- **Short problem**
Check every line below for the word "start" and copy the ones that have it.

- **Material provided**
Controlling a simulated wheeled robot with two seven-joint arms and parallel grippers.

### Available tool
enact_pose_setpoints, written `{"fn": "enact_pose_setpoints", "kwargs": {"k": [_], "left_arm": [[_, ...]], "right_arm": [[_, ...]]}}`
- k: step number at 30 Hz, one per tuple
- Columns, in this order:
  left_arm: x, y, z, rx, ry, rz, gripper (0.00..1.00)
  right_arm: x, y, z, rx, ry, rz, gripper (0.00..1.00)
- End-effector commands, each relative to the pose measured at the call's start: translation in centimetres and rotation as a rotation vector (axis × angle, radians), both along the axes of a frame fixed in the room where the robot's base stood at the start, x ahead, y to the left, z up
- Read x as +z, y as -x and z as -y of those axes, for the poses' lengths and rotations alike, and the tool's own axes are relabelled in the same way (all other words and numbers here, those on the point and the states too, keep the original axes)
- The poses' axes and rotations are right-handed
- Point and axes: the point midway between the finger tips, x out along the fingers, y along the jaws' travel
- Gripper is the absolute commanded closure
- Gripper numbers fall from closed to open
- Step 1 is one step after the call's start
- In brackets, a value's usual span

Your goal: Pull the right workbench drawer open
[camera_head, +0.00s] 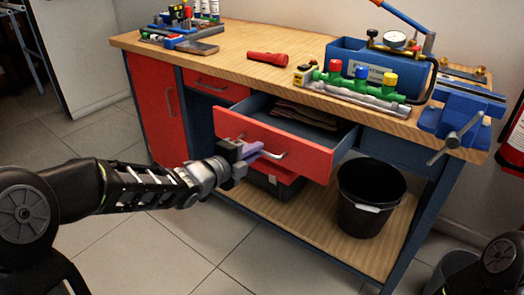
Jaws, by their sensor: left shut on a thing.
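The right workbench drawer (307,154) has a red front and stands pulled out from the wooden-topped workbench (226,67). Dark folded items (305,115) lie inside it. My left gripper (262,153) is at the left part of the drawer front, shut on the drawer's metal handle (277,155). The fingers hide part of the handle. My right gripper is not in view; only part of my right arm shows at the lower right corner.
A black bucket (367,205) stands on the lower shelf (315,240), right of the drawer. A blue vise (459,113) is at the bench's right end. A red flashlight (268,58) and a valve manifold (353,87) lie on top. Tiled floor in front is clear.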

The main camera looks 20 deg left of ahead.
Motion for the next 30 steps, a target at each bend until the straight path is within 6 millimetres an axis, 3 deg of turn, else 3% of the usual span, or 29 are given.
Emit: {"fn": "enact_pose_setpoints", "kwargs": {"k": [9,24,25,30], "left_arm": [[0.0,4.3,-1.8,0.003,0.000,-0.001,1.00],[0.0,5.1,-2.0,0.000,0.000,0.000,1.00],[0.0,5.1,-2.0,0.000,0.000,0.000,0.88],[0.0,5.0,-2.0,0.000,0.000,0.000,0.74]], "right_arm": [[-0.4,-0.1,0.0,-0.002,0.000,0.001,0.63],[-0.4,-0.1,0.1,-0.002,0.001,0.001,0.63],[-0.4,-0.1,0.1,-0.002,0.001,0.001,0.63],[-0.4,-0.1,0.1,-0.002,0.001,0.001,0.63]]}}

- **The result**
- End-effector commands, each relative to the pose measured at the call's start: translation in centimetres and rotation as a rotation vector (axis × angle, radians), both along the axes of a frame fixed in the room where the robot's base stood at the start, x ahead, y to the left, z up
- Step 1 is one step after the call's start

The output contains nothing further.